AIM OF THE TASK: Take the data that follows and retype it word for word.

ROWS:
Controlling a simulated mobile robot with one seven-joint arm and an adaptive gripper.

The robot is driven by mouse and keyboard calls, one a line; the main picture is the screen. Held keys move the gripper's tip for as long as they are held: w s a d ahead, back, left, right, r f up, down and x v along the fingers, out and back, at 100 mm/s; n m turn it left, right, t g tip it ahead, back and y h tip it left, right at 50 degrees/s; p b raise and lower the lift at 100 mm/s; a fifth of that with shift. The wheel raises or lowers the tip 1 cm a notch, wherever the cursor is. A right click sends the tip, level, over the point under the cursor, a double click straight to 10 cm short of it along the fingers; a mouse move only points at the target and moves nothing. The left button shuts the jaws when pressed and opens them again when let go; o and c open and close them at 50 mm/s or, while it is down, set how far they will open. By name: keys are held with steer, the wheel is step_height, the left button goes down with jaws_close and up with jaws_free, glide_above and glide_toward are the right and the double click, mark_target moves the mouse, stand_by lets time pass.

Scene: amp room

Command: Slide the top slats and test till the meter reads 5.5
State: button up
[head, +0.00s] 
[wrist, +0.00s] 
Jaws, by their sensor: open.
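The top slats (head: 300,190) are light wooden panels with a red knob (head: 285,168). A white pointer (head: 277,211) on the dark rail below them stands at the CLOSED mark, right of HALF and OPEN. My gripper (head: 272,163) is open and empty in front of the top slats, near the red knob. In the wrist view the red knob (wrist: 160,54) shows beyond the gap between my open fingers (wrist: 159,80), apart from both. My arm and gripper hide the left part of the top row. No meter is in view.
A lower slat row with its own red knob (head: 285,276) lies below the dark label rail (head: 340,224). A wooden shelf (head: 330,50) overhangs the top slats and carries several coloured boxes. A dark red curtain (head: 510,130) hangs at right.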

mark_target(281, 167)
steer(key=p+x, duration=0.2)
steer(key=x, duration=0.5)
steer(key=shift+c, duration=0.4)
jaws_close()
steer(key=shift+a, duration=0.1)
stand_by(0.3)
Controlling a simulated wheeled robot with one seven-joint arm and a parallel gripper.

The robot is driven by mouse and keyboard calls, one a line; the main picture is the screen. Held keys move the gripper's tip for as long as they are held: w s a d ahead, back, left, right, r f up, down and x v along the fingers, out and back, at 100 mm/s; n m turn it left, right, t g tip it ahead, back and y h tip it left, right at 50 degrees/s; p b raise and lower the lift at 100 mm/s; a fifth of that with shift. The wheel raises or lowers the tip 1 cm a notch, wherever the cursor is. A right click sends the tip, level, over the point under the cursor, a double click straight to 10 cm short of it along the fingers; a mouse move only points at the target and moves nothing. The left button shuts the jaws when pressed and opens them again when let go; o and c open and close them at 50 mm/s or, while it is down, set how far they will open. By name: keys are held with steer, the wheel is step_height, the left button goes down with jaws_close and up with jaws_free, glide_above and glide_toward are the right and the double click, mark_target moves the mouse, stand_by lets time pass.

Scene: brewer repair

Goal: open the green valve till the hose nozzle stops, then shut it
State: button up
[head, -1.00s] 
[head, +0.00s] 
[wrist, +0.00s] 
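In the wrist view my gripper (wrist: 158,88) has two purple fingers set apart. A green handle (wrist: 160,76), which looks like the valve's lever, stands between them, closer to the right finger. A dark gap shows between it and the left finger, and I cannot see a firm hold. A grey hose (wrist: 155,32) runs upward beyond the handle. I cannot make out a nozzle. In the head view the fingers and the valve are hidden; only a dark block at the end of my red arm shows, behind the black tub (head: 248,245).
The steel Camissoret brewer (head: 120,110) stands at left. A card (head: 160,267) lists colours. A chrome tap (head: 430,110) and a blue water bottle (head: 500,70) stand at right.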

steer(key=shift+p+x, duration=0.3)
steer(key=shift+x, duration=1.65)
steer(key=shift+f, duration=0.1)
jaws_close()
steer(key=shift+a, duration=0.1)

ANSWER TO THIS TASK:
Controlling a simulated mobile robot with one seven-joint arm and an adaptive gripper.

The robot is driven by mouse and keyboard calls, one a line; the main picture is the screen. Held keys move the gripper's tip for as long as they are held: w s a d ahead, back, left, right, r f up, down and x v along the fingers, out and back, at 100 mm/s; n m turn it left, right, t g tip it ahead, back and y h tip it left, right at 50 degrees/s; p b raise and lower the lift at 100 mm/s; a fifth of that with shift. The wheel raises or lowers the tip 1 cm a notch, wherever the cursor is. A right click sends the tip, level, over the point under the cursor, a double click straight to 10 cm short of it along the fingers; a mouse move only points at the target and moves nothing. The left button shuts the jaws when pressed and opens them again when let go; o and c open and close them at 50 mm/s or, while it is down, set how far they will open. By name: keys are held with steer, the wheel is step_height, the left button goes down with jaws_close and up with jaws_free, glide_above and glide_toward are the right and the double click, mark_target moves the mouse, stand_by lets time pass.

Scene: amp room

Command: Slide the top slats and test till the meter reads 5.5
State: button up
[head, +0.00s] 
[wrist, +0.00s] 
Jaws, by their sensor: open.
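The top slats (head: 300,190) are light wooden panels with a red knob (head: 285,168). A white pointer (head: 277,211) on the dark rail below them stands at the CLOSED mark, right of HALF and OPEN. My gripper (head: 272,163) is open and empty in front of the top slats, near the red knob. In the wrist view the red knob (wrist: 160,54) shows beyond the gap between my open fingers (wrist: 159,80), apart from both. My arm and gripper hide the left part of the top row. No meter is in view.
A lower slat row with its own red knob (head: 285,276) lies below the dark label rail (head: 340,224). A wooden shelf (head: 330,50) overhangs the top slats and carries several coloured boxes. A dark red curtain (head: 510,130) hangs at right.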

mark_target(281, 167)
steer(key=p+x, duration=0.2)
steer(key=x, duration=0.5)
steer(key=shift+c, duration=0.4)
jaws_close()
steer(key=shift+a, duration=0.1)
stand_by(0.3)
Controlling a simulated wheeled robot with one seven-joint arm and a parallel gripper.

The robot is driven by mouse and keyboard calls, one a line; the main picture is the screen. Held keys move the gripper's tip for as long as they are held: w s a d ahead, back, left, right, r f up, down and x v along the fingers, out and back, at 100 mm/s; n m turn it left, right, t g tip it ahead, back and y h tip it left, right at 50 degrees/s; p b raise and lower the lift at 100 mm/s; a fifth of that with shift. The wheel raises or lowers the tip 1 cm a notch, wherever the cursor is. A right click sends the tip, level, over the point under the cursor, a double click straight to 10 cm short of it along the fingers; a mouse move only points at the target and moves nothing. The left button shuts the jaws when pressed and opens them again when let go; o and c open and close them at 50 mm/s or, while it is down, set how far they will open. By name: keys are held with steer, the wheel is step_height, the left button goes down with jaws_close and up with jaws_free, glide_above and glide_toward are the right and the double click, mark_target moves the mouse, stand_by lets time pass.

Scene: brewer repair

Goal: open the green valve till the hose nozzle stops, then shut it
State: button up
[head, -1.00s] 
[head, +0.00s] 
[wrist, +0.00s] 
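In the wrist view my gripper (wrist: 158,88) has two purple fingers set apart. A green handle (wrist: 160,76), which looks like the valve's lever, stands between them, closer to the right finger. A dark gap shows between it and the left finger, and I cannot see a firm hold. A grey hose (wrist: 155,32) runs upward beyond the handle. I cannot make out a nozzle. In the head view the fingers and the valve are hidden; only a dark block at the end of my red arm shows, behind the black tub (head: 248,245).
The steel Camissoret brewer (head: 120,110) stands at left. A card (head: 160,267) lists colours. A chrome tap (head: 430,110) and a blue water bottle (head: 500,70) stand at right.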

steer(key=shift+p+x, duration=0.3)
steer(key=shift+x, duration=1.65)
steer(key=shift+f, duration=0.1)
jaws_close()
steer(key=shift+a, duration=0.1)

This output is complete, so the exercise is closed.